In order to hit mainstream recognizability, a model has to be all over the place. But if a model is exclusively in ads and catalogs of plus-size retailers, she doesn't hit that "all over the place" quota. Even in the more broadly visible Lane Bryant I'm No Angel lingerie ads, she just barely starts to saturate, because of how each individual consumer has been conditioned to see ads. The plus-size woman sees an ad for herself; the straight-size woman sees an ad for "other"; but because marketing for straight-size clothing is much more predominant, it registers as being aspirational for everyone, even if you can't shop there. 

So while plus-size women may be able to easily rattle off the names of straight-size models because of sheer critical mass, straight-size women may not be able to put the names to the faces of plus-size models. And why would they? They never sell them anything.  

This is why I feel that the real bridge to plus-size model mainstreaming is not via the fashion industry, but the beauty industry.

Yes, they are very closely linked, but there are enough differences between the two that it could make all the difference in size acceptance for everyone—not just models—in the future.

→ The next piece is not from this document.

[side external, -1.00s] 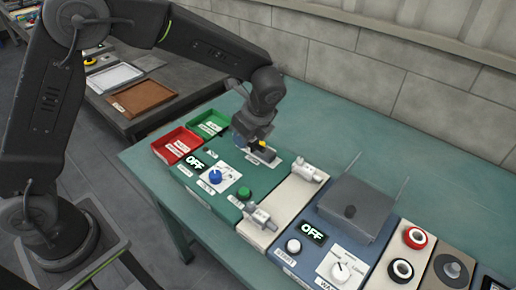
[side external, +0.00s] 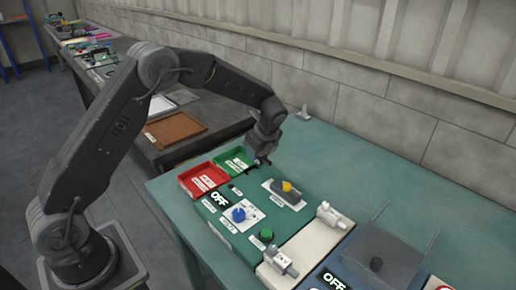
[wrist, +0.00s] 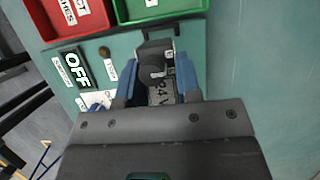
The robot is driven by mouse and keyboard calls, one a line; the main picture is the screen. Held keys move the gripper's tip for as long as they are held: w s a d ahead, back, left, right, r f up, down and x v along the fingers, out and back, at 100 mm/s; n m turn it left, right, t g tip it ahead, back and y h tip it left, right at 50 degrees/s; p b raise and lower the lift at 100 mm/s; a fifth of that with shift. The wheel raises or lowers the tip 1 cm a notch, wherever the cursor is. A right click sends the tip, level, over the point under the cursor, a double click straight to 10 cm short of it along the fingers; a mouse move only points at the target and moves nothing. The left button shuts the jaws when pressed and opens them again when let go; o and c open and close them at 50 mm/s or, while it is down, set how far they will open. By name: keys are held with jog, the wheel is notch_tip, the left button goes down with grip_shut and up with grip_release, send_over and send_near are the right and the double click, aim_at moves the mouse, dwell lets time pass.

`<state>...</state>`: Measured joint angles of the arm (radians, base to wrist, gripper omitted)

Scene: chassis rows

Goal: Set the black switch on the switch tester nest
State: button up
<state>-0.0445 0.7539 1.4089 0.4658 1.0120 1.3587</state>
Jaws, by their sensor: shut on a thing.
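The switch tester is a green panel (side external: 213,222) on the teal bench. Its nest (side external: 298,202) is a pale plate bearing a dark block with a yellow-orange top (side external: 287,187). My gripper (side external: 262,163) is beside the right end of the green tray, back and left of the nest and apart from it. In the wrist view my gripper (wrist: 158,86) is shut on a dark switch (wrist: 153,66) with a round grey part, between blue-grey fingers. Lettering like "24 V" shows below it. In the side view the held switch is small and mostly unclear.
A red tray (side external: 184,182) and a green tray (side external: 222,161) stand at the tester's back left. The tester has an "OFF" display (side external: 220,199), a blue knob (side external: 239,215) and a green button (side external: 266,234). Metal fixtures (side external: 334,215) stand to the right. Bench behind the nest is clear.

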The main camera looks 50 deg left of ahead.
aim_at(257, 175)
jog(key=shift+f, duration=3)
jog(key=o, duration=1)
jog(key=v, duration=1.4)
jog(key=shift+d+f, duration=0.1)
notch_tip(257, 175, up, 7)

I would love to see a plus-size model like Tess Holliday—whose current popularity I'm hoping isn't just a flash in the pan and is being noticed by more than just one demographic—land a campaign with a big, accessible makeup brand or hair brand. One like Maybelline or Pantene that uses career models (as opposed to celebrity spokespeople) in their ads. Ads that run everywhere: TV, magazines, public transportation, drugstore coupon flyers, etc.  

Because there’s no such thing as plus-size cosmetics. 

Tess Holliday by Catherine Harbour for MiLK

Tess Holliday by Catherine Harbour for MiLK

A makeup consumer of any size would arguably look at Holliday's incredible face in a Maybelline Great Lash ad and think, "Damn, I want that mascara," just like they would if they saw that mascara on the beautiful face of someone 150 pounds lighter. Her hair is enviable to anyone who subscribes even the teensiest bit to the notion of conventional beauty, and it could sell a kabillion bottles of conditioner.

So while Madewell isn't going to hire a size-22 model for one of their ads and Torrid isn't going a hire a size-2 model for one of their ads because they don't sell those respective sizes, we've been sold cosmetics on the faces of only very thin women because—well, just because. 

But like I mentioned, ridiculously beautiful faces come on top of all different-size bodies. And when one on a larger body is paid to be the face or hair of a cosmetics campaign, that's when, I believe, we'll see a shift toward the mainstreaming of plus-size models and toward greater size acceptance.